Le service Niya Moja 2 a revu le jour en ce début d’année. Partons ensemble découvrir les missions de ce dispositif et l’accompagnement proposé par les professionnels.

Vendredi 29 avril. 10h. Une légère pluie s’abat sur les hauteurs du village de Vahibé. En surplombant la colline, nous faisons face à une multitude d’abris en tôle qui descendent à pic vers la rivière. Fidèles au poste, Jormine et El-Dine, les deux éducateurs du service Niya Moja parcourent les quartiers depuis le début de matinée.

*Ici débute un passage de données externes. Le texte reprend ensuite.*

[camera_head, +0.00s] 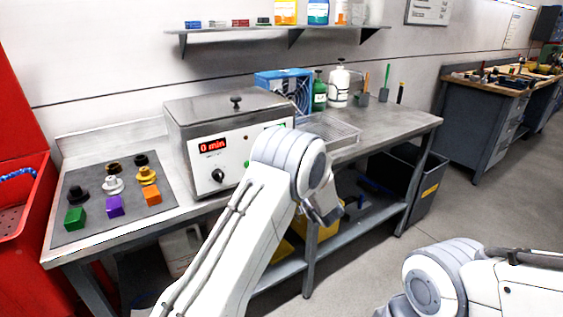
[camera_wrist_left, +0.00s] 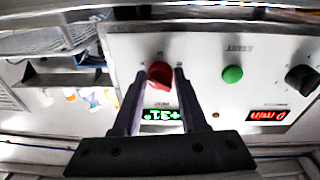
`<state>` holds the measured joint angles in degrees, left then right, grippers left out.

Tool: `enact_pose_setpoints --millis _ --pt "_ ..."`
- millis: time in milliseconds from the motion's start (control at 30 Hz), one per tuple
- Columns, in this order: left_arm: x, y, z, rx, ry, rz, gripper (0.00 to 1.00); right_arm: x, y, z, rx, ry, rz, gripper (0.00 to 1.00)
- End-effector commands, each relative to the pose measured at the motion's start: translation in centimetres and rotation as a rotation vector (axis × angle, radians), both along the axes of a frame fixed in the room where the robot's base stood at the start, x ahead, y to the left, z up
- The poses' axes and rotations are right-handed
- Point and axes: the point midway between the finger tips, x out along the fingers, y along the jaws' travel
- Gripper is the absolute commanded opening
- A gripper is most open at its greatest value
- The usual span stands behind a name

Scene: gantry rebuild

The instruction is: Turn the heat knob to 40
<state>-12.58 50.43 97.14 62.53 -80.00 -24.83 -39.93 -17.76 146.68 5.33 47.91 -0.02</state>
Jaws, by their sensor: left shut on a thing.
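The heat knob is red (camera_wrist_left: 160,75) and sits on the white front panel of the grey heating unit (camera_head: 230,106), seen upside down in the left wrist view. My left gripper (camera_wrist_left: 161,84) is shut on it, with one dark finger on each side. The green-lit display (camera_wrist_left: 161,114) beside the knob seems to read about 31, partly behind the fingers. In the head view my left arm hides the knob and gripper. My right arm shows at the lower right; its gripper is out of view.
A green button (camera_wrist_left: 232,74) and a black knob (camera_wrist_left: 301,79) share the panel, with a red "0 min" display (camera_head: 212,144). A dark mat (camera_head: 84,220) with blocks and knob-like parts lies left. A wire basket (camera_head: 333,130) stands right of the unit.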

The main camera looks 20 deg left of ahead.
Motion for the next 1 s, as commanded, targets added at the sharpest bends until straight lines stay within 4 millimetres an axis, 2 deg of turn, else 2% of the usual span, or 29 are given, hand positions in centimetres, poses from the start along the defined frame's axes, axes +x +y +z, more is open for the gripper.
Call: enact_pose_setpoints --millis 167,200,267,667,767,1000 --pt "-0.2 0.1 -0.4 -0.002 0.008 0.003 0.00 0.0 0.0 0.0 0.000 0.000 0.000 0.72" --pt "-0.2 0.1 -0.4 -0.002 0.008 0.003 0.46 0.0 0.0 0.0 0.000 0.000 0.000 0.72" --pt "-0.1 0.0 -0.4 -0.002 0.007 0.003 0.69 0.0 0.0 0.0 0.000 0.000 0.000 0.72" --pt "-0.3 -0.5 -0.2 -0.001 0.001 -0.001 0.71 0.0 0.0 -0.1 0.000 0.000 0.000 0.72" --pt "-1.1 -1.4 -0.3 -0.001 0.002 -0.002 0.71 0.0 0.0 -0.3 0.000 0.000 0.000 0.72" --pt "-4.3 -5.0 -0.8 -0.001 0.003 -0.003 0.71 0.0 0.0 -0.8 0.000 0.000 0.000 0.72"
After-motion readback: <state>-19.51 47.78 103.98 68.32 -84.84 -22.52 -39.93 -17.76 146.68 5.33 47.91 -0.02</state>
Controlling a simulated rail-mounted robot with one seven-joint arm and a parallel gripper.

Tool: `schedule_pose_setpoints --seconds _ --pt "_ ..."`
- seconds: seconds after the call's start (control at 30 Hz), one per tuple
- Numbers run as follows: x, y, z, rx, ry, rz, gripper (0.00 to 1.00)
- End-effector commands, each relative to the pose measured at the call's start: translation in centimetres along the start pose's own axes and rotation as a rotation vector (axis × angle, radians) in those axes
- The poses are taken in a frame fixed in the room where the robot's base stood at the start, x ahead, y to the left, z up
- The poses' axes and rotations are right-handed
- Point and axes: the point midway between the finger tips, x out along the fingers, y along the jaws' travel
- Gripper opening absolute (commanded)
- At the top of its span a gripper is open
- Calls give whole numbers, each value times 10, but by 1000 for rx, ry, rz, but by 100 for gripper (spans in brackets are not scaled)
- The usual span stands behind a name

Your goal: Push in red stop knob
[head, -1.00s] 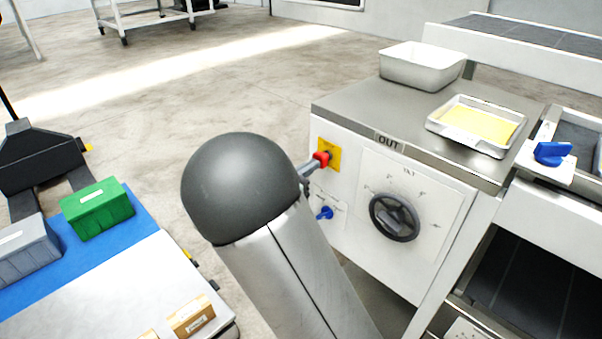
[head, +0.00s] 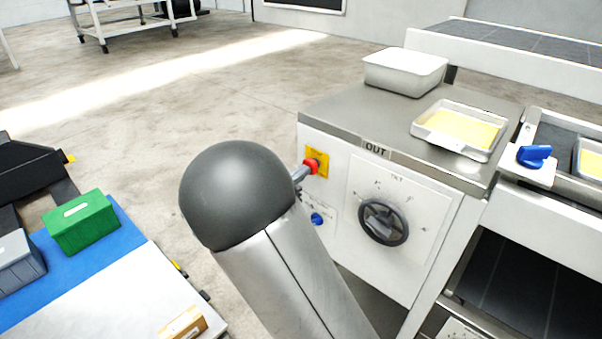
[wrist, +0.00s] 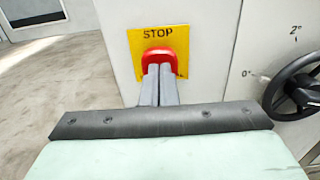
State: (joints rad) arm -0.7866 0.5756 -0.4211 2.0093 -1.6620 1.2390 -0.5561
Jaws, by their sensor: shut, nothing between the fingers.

Le dispositif « Niya Moja » qui signifie “l’Union” en langue shimaoraise, a été pensé et mis en place en réponse à l’appel à projets lancé par la DIRECCTE de Mayotte en mars 2019. Il ciblait les jeunes de 16 à 29 ans très éloignés de l’emploi inconnus des institutions publiques et les jeunes ayant déjà été identifiés par les acteurs de la formation et de l’insertion mais qui n’ont pas donné suite aux services proposés et ce, pour diverses raisons : démobilisation, coordonnées téléphoniques incorrectes, formation proposée en inadéquation avec leur projet.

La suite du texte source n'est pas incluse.